Adventures in Sustainability on a Budget

I began to eat organic after witnessing first-hand the effects of pesticides on migrant farm workers. I tried to stop using electricity from coal-fired power plants after I watched my students in Washington, DC struggle to breathe on “red-alert” air quality days. I read about the permanently disabling effects that some glues have on workers who make conventional upholstered furniture in the US, and about the dangerous conditions in overseas garment factories. Someone is always paying the price for the cheap things I buy, and that didn’t feel right to me. Thus I embarked on an adventure of living frugally and more sustainably.

I spent five months living in an eco-village in rural Missouri. Dancing Rabbit has no joining fee and a very affordable dues structure (about $10/month). My rent for one room in a lovely straw-bale house, with a shared kitchen and bathroom, was $220/month (including rainwater pumped from our cistern, shared high-speed internet, heat from our wood-fired rocket stove, and solar electricity). I was part of an eating group where we pooled our money and kept our vegan, primarily locally-sourced and organic pantry stocked for $7/day per person. My entertainment was nearly always free– swimming in our pond in the summer, or playing broomball in winter. I had the freedom to relocate because I telecommute, but many residents there make their living entirely on-farm, finding a niche in natural building, baking, midwifery, tutoring, or caring for children.

When I moved back to Massachusetts, I was curious how far I could sustain that lifestyle. I decided to prioritize low-impact transportation. Instead of buying a car, I ordered a velomobile, a tricycle with a solar-powered battery assist and an enclosed body to protect me and my cargo from the elements. This was quite a stretch for my budget at $5,000, but I won’t need to pay auto insurance, fuel, or maintenance costs, (and will be getting plenty of free exercise).

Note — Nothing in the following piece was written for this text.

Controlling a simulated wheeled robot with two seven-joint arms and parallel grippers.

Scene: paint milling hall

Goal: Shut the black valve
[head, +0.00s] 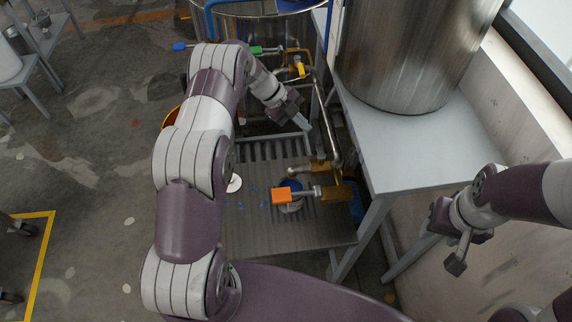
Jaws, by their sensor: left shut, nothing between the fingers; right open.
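I cannot make out a black valve handle; it may be hidden behind my left arm or gripper. Brass valves on the pipework show blue (180,46), green (256,50), yellow (300,70) and orange (281,195) handles. My left gripper (302,121) is shut and empty, above the far part of the grating, below the yellow handle in the picture and beside the vertical pipe. Whether it touches anything is unclear. My right gripper (448,240) is open and empty at the right, in front of the wall and apart from the valves.
A ribbed metal grating (260,232) lies under the orange-handled valve. A grey table (400,160) with a large steel tank (405,50) stands right of the pipe (328,125). An orange bucket (171,117) is partly behind my left arm. The floor at left is mostly clear.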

I also want to do things by hand to minimize my use of fossil-fuel derived electricity. My favorite discovery in this regard was a “manual washing machine.” It cost about $26 online and looks something like a toilet plunger. I throw all my laundry and some soap into a metal tub ($25 from the hardware store) to soak. Then I pump the device up and down for several minutes to imitate the agitation cycle, rinse, and hang things out on a rack to dry. It seems to do a fine job of getting my clothes clean, and I don’t have to invest tedious hours and rolls of quarters in a laundromat.

Borrowing or buying things second-hand, using reusables instead of disposables, and eating a simple, fresh vegetarian diet help both my budget and the environment. What are your tips?